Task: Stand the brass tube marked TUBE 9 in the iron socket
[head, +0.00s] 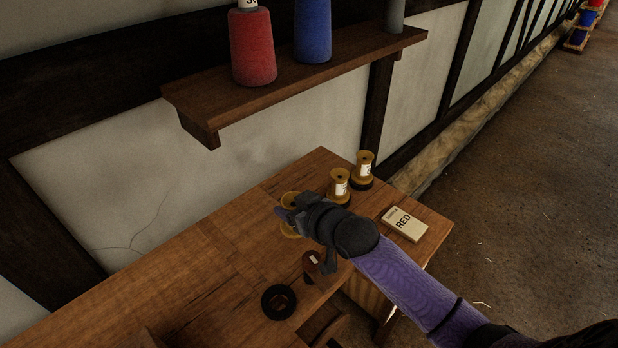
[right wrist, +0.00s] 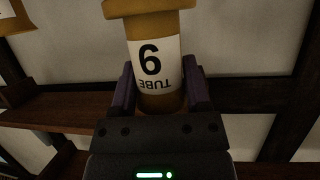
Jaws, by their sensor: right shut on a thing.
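My right gripper (head: 288,213) is over the bench, shut on a brass tube (head: 290,199). In the right wrist view the fingers (right wrist: 162,90) clasp this tube (right wrist: 158,98) around its body. Its white label (right wrist: 153,66) has the word TUBE upside down in that view, with a digit that could be a 6 or a 9. Two more brass tubes, one nearer (head: 340,188) and one farther (head: 364,170), stand upright with white labels too small to read surely. A black round piece with a dark recess, apparently the iron socket (head: 267,302), lies near the bench's front edge. My left gripper is out of view.
A card marked RED (head: 404,224) lies at the bench's right end. A small dark reddish piece with a white tag (head: 311,262) is between my gripper and the socket. A wall shelf (head: 300,75) holds red and blue cones. The bench (head: 150,290) is clear at left.

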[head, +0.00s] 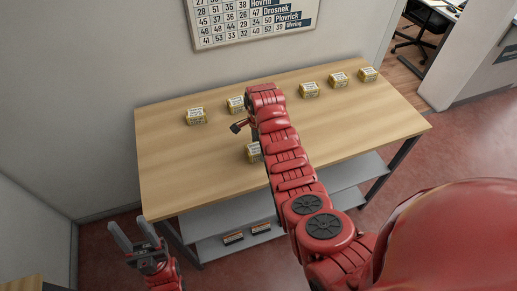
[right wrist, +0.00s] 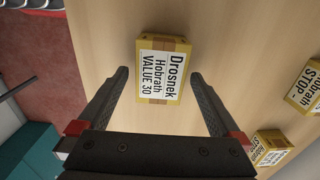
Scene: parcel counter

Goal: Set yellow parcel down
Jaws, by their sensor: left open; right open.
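A small yellow parcel (right wrist: 163,70) with a white label reading "Drosnek Hobrath VALUE 30" shows in the right wrist view, resting on the wooden counter. My right gripper (right wrist: 160,74) is open, with one finger on each side of this parcel and a gap at both sides. In the head view, a yellow parcel (head: 253,153) near the middle of the counter is partly hidden by my right arm; it appears to be the same one. My left gripper (head: 128,224) is open and empty, off the counter at the lower left.
Several similar yellow parcels stand along the back of the counter (head: 165,155), among them one at the left (head: 195,117) and one at the far right (head: 367,74). Grey shelves (head: 215,220) are below. The counter's left front and right parts are clear.

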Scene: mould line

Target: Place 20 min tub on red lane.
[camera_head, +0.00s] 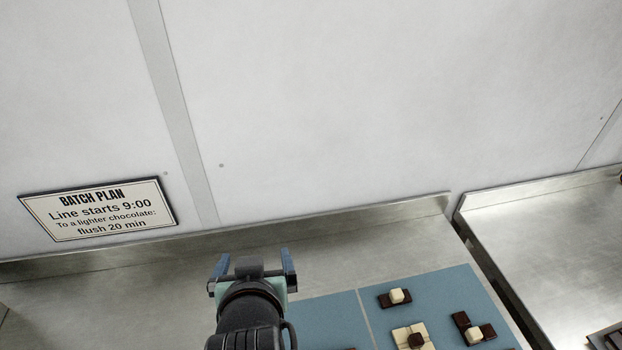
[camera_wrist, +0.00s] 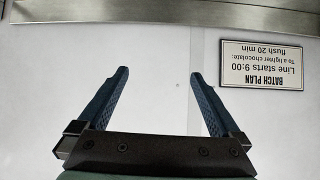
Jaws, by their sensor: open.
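My gripper (camera_head: 252,268) is raised in front of the steel counter and wall in the head view, with its two blue fingers apart. In the wrist view my gripper (camera_wrist: 158,95) is open with nothing between the fingers, facing the white wall. No tub marked 20 min and no red lane shows in either view. A batch plan sign (camera_head: 97,209) on the wall reads "Line starts 9:00", "To a lighter chocolate: flush 20 min". The sign also shows upside down in the wrist view (camera_wrist: 265,65).
A blue mat (camera_head: 440,290) lies on the steel counter (camera_head: 370,248) at lower right. It carries dark and white chocolate pieces (camera_head: 474,329). A second steel counter (camera_head: 550,235) stands at right, across a narrow gap. The wall (camera_head: 350,110) rises behind.

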▶ **What is expected**
Restate each entry word for word, please, but drop any images it holds.

▶ **Solution for this problem**
Task: Stand the brass tube marked TUBE 9 in the iron socket
[head, +0.00s] 
[right wrist, +0.00s] 
Jaws, by their sensor: right shut on a thing.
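My right gripper (head: 288,213) is over the bench, shut on a brass tube (head: 290,199). In the right wrist view the fingers (right wrist: 162,90) clasp this tube (right wrist: 158,98) around its body. Its white label (right wrist: 153,66) has the word TUBE upside down in that view, with a digit that could be a 6 or a 9. Two more brass tubes, one nearer (head: 340,188) and one farther (head: 364,170), stand upright with white labels too small to read surely. A black round piece with a dark recess, apparently the iron socket (head: 267,302), lies near the bench's front edge. My left gripper is out of view.
A card marked RED (head: 404,224) lies at the bench's right end. A small dark reddish piece with a white tag (head: 311,262) is between my gripper and the socket. A wall shelf (head: 300,75) holds red and blue cones. The bench (head: 150,290) is clear at left.

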[head, +0.00s] 
[right wrist, +0.00s] 
Scene: parcel counter

Goal: Set yellow parcel down
Jaws, by their sensor: left open; right open.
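A small yellow parcel (right wrist: 163,70) with a white label reading "Drosnek Hobrath VALUE 30" shows in the right wrist view, resting on the wooden counter. My right gripper (right wrist: 160,74) is open, with one finger on each side of this parcel and a gap at both sides. In the head view, a yellow parcel (head: 253,153) near the middle of the counter is partly hidden by my right arm; it appears to be the same one. My left gripper (head: 128,224) is open and empty, off the counter at the lower left.
Several similar yellow parcels stand along the back of the counter (head: 165,155), among them one at the left (head: 195,117) and one at the far right (head: 367,74). Grey shelves (head: 215,220) are below. The counter's left front and right parts are clear.

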Scene: mould line

Target: Place 20 min tub on red lane.
[camera_head, +0.00s] 
[camera_wrist, +0.00s] 
Jaws, by their sensor: open.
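My gripper (camera_head: 252,268) is raised in front of the steel counter and wall in the head view, with its two blue fingers apart. In the wrist view my gripper (camera_wrist: 158,95) is open with nothing between the fingers, facing the white wall. No tub marked 20 min and no red lane shows in either view. A batch plan sign (camera_head: 97,209) on the wall reads "Line starts 9:00", "To a lighter chocolate: flush 20 min". The sign also shows upside down in the wrist view (camera_wrist: 265,65).
A blue mat (camera_head: 440,290) lies on the steel counter (camera_head: 370,248) at lower right. It carries dark and white chocolate pieces (camera_head: 474,329). A second steel counter (camera_head: 550,235) stands at right, across a narrow gap. The wall (camera_head: 350,110) rises behind.

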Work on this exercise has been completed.